Items from a data source
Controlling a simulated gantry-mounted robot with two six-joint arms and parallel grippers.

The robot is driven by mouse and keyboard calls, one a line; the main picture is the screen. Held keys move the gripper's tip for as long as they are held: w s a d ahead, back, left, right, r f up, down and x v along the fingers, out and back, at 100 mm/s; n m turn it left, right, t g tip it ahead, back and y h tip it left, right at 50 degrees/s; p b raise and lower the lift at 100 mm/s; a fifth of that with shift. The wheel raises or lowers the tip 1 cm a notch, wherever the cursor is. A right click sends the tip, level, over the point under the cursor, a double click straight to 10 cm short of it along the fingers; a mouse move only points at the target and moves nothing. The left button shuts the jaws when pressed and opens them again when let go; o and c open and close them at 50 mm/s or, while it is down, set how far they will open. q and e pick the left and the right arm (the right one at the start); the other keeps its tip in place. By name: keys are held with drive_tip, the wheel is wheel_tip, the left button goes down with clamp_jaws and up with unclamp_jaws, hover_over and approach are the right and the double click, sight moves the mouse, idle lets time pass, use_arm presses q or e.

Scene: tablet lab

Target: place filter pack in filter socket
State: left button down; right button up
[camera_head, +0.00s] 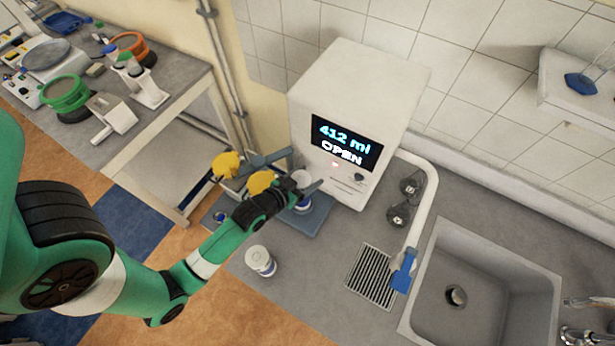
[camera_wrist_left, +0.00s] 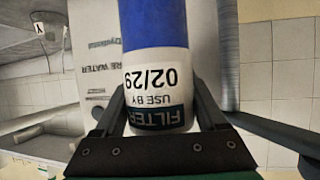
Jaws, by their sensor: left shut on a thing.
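My left gripper (camera_head: 300,192) is shut on the filter pack (camera_head: 302,179), in front of the white water machine (camera_head: 355,90). In the left wrist view, the filter pack (camera_wrist_left: 160,80) fills the middle between the two fingers (camera_wrist_left: 168,105). It has a blue section at the top of the picture and a white section with a "USE BY 02/29" label. The machine's screen (camera_head: 346,144) reads "412 ml OPEN". I cannot make out the filter socket; the gripper and arm cover part of the machine's front. My right gripper is not in view.
A white capped container (camera_head: 260,261) stands on the grey counter. To the right are a drain grate (camera_head: 371,276), a white hose with blue nozzle (camera_head: 403,271) and a sink (camera_head: 492,255).

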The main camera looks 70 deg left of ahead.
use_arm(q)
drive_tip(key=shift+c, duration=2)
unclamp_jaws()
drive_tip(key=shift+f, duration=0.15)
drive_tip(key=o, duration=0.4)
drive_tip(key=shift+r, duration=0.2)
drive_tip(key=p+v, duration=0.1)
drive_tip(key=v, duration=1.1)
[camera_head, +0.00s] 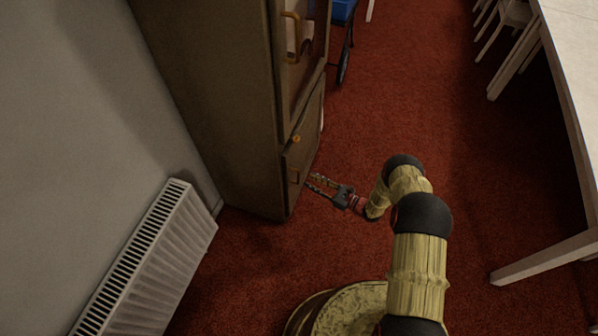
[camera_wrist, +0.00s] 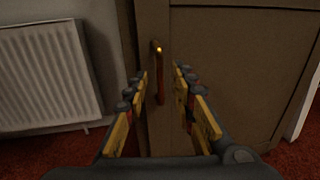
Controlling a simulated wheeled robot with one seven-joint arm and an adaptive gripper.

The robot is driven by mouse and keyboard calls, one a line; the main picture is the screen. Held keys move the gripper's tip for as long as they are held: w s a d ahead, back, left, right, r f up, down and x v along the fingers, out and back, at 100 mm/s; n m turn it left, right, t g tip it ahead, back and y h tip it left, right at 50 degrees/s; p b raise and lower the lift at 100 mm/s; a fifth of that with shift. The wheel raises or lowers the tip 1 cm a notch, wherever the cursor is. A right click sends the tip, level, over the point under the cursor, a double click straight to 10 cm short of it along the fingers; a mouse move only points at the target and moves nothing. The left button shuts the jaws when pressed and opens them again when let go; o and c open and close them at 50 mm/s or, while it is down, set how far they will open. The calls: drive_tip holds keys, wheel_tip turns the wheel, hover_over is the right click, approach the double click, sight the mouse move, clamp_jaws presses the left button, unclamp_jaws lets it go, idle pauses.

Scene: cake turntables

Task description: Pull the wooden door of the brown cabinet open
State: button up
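The brown cabinet (camera_head: 225,95) stands against the wall in the head view. Its lower wooden door (camera_head: 308,128) looks closed. A slim upright handle (camera_head: 293,176) is near the door's near edge, with a small brass-coloured knob (camera_head: 297,139) higher up. My gripper (camera_head: 309,182) is in front of the lower door, pointing at the handle, with its fingers apart. In the wrist view the door (camera_wrist: 235,60) fills the middle, and the reddish handle (camera_wrist: 160,88) shows between the open fingers of my gripper (camera_wrist: 161,78). Contact with the handle cannot be told.
A white radiator (camera_head: 150,260) is on the wall left of the cabinet and also in the wrist view (camera_wrist: 48,75). An upper door with a larger handle (camera_head: 291,40) is above. A white table (camera_head: 575,50) stands right. Red carpet (camera_head: 400,110) is clear between.

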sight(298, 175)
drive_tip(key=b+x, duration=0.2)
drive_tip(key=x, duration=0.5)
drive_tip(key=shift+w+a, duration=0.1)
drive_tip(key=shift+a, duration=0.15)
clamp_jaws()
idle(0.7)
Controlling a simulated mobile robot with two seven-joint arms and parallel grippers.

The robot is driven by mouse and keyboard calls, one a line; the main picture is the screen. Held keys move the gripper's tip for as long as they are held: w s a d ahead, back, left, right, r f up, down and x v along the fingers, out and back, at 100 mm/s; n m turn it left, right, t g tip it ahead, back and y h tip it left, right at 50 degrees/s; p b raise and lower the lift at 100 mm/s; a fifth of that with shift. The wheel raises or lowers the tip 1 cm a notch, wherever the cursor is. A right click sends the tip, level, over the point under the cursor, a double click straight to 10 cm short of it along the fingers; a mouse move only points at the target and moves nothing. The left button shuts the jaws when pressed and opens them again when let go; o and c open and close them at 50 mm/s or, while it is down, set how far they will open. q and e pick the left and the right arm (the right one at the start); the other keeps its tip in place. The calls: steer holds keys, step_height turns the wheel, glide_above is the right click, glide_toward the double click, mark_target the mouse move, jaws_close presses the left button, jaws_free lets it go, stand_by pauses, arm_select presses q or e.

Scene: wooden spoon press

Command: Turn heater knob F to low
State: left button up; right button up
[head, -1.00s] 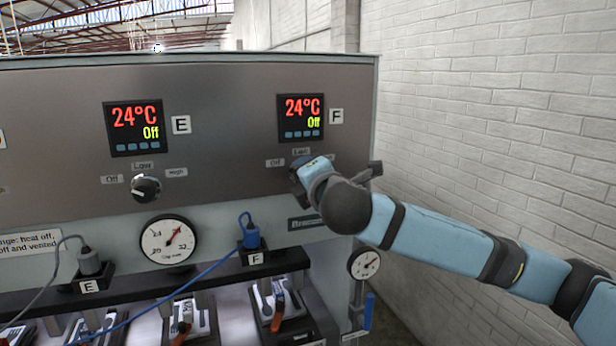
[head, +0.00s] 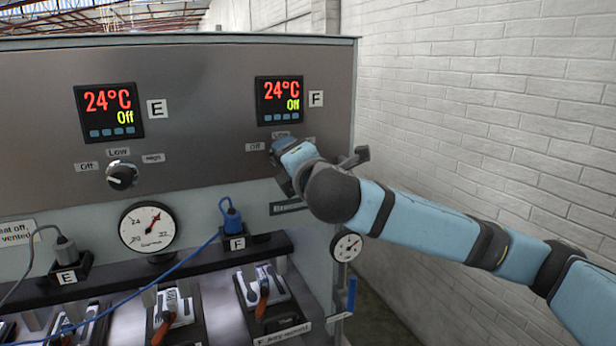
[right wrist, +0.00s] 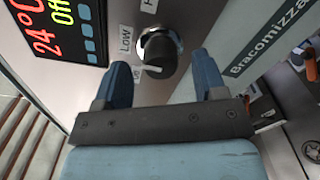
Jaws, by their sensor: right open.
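Heater knob F (right wrist: 156,52) is a black round knob with a pale ring, seen in the right wrist view. Its white pointer mark is towards the Off label (right wrist: 136,73), and the Low label (right wrist: 126,38) is beside it. My right gripper (right wrist: 162,62) is open, with one finger on each side of the knob; I cannot tell whether they touch it. In the head view my right gripper (head: 283,152) hides the knob. The F display (head: 280,101) reads 24°C and Off. My left gripper is not in view.
Knob E (head: 122,175) and its display (head: 109,111) are to the left on the same panel. Below are a gauge (head: 147,228), blue plug F (head: 231,216) with its cable, and several clamps. A white brick wall (head: 480,110) stands to the right.

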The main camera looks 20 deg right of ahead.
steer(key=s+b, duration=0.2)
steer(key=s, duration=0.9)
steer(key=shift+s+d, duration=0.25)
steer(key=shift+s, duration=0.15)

What you will do:
Above are some records. Reproduce the lines from the one with "arm_select presses q or e." down to the one with "[right wrist, +0.00s]", keeping both, and leave every picture out.

Problem solution:
The robot is driven by mouse and keyboard calls, one a line; the main picture is the screen. Held keys move the gripper's tip for as long as they are held: w s a d ahead, back, left, right, r f up, down and x v along the fingers, out and back, at 100 mm/s; n m turn it left, right, t g tip it ahead, back and y h tip it left, right at 50 degrees/s; p b raise and lower the lift at 100 mm/s; a fifth of that with shift. The wheel raises or lowers the tip 1 cm a notch, wherever the cursor is. A right click sends the tip, level, over the point under the cursor, a double click straight to 10 cm short of it along the fingers; a mouse move only points at the target and moves nothing. The left button shuts the jaws when pressed and opens them again when let go; o and c open and close them at 50 mm/s or, while it is down, set how far they will open. q and e pick the left and the right arm (the right one at the start); the other keeps its tip in place. The calls: steer holds keys, step_height turns the wheel, glide_above is the right click, glide_toward the double click, mark_target the mouse move, jaws_close presses the left button, jaws_free lets it go, stand_by pauses, arm_select presses q or e.

Scene: wooden spoon press

Command: Turn heater knob F to low
State: left button up; right button up
[head, -1.00s] 
[head, +0.00s] 
[right wrist, +0.00s] 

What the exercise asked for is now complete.